MARINE BS 1088 OR AB GRADE PLYWOOD
6mm (1/4") - 5 Sheets
9mm (3/8") - 1 Sheet
RESIN AND GLASS (For coatings and reinforced areas)
Epoxy Resin & Hardener - 18 kg (4.75 US gal)
195 gm (6oz) woven cloth - 20 m ( 22 sq.yards)
1 kg (2.2 lbs) glue powder (Cabosil)
1 kg (2.2 lbs) Q-cells (fairing Powder)
The materials list above covers all the supplies for the boat as designed.
Useage of materials may vary due to several factors. For example, a experienced builder will use less resin. Our resin calculations are based on a 50% glass content. Options, customization and variations within your build will also effect the bill of materials and outcome.
Anyone can Build a Boat. Its that Easy
Just about anybody can build a boat using the Bowdidge Marine Design Plywood Composite system. This method eliminates many members that ordinarily require fitting, fairing, and beveling. Thus, it's ideal for beginners. A jigsaw and drill are about the only power tools required. The resulting boat is incredibly light weight, strong, and durable.
This quick and easy boatbuilding method consists of plywood planking panels cut to shape from patterns in the plans which are "stitched and glued" together at the seams. Such a boat can be assembled in a matter of hours after cutting out the parts.
The stitching is done with plastic electrical ties passed through small holes along seam edges. These are zipped tight to hold the panels together.
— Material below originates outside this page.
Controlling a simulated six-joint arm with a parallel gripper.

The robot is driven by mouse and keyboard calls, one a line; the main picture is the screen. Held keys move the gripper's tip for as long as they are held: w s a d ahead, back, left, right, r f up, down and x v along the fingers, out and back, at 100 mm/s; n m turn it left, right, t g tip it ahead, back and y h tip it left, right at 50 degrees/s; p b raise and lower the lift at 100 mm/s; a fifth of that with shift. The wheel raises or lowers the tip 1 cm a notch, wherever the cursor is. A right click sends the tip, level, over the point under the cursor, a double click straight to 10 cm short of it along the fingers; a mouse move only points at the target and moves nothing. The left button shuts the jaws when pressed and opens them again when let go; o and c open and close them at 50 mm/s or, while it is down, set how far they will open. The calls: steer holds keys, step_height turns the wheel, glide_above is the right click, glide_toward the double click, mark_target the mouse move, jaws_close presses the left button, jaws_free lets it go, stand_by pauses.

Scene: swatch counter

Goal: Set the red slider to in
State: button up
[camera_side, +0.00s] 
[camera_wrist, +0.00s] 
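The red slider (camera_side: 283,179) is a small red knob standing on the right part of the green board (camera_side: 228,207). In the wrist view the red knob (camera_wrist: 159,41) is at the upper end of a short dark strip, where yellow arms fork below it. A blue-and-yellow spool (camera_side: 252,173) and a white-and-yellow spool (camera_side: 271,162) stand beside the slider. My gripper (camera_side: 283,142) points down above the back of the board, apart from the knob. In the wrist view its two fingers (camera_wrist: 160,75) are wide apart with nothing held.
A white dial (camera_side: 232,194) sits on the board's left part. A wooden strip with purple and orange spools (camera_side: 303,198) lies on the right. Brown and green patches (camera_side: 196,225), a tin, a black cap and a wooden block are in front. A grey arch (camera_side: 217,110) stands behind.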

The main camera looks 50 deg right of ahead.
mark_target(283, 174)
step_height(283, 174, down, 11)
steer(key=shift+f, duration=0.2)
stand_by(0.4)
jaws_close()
The glue is then applied between the stitching and also on the inside in a cove-shaped fillet along the seams, along the outside and inside. After curing, the "stitching" is removed and the gaps filled. Then the hull is covered in glassed.
Plans for all our designs include instructions, material layouts, and material listings. In addition, the patterns provided are precise, since they're taken from the actual 3D modeling and CAD systems.